Rows from a dataset
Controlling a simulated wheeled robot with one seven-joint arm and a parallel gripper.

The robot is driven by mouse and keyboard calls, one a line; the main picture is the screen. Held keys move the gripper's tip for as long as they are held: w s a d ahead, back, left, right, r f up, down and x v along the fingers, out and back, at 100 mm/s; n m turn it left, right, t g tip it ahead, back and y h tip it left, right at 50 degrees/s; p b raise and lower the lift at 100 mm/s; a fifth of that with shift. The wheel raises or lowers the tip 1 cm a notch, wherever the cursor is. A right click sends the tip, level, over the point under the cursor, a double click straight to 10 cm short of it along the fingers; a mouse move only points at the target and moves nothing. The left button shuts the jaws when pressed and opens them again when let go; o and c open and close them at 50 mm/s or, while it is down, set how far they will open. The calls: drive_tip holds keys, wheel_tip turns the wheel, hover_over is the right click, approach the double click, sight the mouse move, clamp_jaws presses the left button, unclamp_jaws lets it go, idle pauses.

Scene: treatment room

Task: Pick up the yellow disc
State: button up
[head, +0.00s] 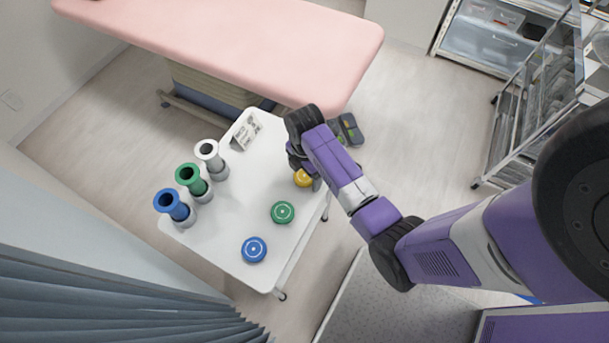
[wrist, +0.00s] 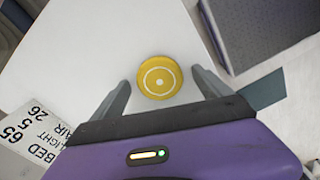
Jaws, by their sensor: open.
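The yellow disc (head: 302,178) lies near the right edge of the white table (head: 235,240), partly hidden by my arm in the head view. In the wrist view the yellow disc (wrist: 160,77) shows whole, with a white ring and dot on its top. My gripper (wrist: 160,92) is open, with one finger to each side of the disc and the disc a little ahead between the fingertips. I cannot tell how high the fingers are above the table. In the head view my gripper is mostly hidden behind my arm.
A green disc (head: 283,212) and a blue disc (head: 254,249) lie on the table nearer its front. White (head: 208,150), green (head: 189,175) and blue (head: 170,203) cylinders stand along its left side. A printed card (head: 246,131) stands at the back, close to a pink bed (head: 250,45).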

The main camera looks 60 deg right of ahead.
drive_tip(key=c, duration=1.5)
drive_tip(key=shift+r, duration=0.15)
==
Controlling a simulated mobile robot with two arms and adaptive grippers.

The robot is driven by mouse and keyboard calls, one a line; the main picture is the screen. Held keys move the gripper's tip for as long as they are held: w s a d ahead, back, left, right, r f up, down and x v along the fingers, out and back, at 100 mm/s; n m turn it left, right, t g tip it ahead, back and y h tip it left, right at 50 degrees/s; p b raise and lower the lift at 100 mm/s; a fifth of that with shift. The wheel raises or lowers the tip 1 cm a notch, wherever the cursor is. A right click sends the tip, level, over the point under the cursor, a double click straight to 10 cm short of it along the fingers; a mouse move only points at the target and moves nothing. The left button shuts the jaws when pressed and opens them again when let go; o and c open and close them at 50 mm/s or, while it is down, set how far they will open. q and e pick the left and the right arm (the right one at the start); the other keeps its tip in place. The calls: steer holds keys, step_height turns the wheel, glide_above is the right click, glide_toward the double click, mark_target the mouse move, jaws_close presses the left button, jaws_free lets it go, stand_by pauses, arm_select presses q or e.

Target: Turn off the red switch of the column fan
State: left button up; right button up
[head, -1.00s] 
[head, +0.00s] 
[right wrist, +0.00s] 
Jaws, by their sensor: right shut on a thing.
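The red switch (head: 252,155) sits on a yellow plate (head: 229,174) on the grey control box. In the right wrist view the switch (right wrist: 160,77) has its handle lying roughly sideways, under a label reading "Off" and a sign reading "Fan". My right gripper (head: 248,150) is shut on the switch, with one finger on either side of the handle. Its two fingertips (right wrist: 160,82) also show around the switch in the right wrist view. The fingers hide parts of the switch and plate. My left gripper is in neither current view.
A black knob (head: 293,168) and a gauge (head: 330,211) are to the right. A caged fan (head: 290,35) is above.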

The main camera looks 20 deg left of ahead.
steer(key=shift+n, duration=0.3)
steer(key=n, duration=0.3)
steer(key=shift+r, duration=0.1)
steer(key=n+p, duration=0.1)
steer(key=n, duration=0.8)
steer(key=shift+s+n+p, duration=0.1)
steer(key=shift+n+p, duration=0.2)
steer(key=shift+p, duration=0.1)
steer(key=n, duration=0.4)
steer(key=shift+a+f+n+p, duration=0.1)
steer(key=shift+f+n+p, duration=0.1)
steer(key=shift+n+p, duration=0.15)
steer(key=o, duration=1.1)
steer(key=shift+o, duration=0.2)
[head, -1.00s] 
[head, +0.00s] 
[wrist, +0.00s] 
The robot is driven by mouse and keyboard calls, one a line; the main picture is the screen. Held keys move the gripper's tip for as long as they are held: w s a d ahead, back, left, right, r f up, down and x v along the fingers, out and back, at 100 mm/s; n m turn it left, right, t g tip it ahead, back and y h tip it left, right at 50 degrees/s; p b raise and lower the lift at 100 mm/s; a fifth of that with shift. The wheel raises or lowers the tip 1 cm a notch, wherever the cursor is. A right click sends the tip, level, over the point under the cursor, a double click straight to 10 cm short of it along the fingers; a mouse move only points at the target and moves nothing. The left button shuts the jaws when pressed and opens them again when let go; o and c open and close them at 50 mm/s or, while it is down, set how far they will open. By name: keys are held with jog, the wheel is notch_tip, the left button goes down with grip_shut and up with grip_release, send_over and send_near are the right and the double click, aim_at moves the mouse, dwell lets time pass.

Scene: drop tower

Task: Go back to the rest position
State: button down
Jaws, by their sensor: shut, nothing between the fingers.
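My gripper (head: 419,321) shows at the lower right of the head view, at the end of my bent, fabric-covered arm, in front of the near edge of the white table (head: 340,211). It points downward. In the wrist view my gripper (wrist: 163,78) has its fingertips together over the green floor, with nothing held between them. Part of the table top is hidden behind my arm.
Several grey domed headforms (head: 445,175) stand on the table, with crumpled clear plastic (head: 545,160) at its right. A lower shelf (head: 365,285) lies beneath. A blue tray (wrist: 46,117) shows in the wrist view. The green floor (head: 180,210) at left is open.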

### Given request:
Return all lines with the word "Task" in them.

### Solution for this problem:
Task: Pick up the yellow disc
Task: Go back to the rest position

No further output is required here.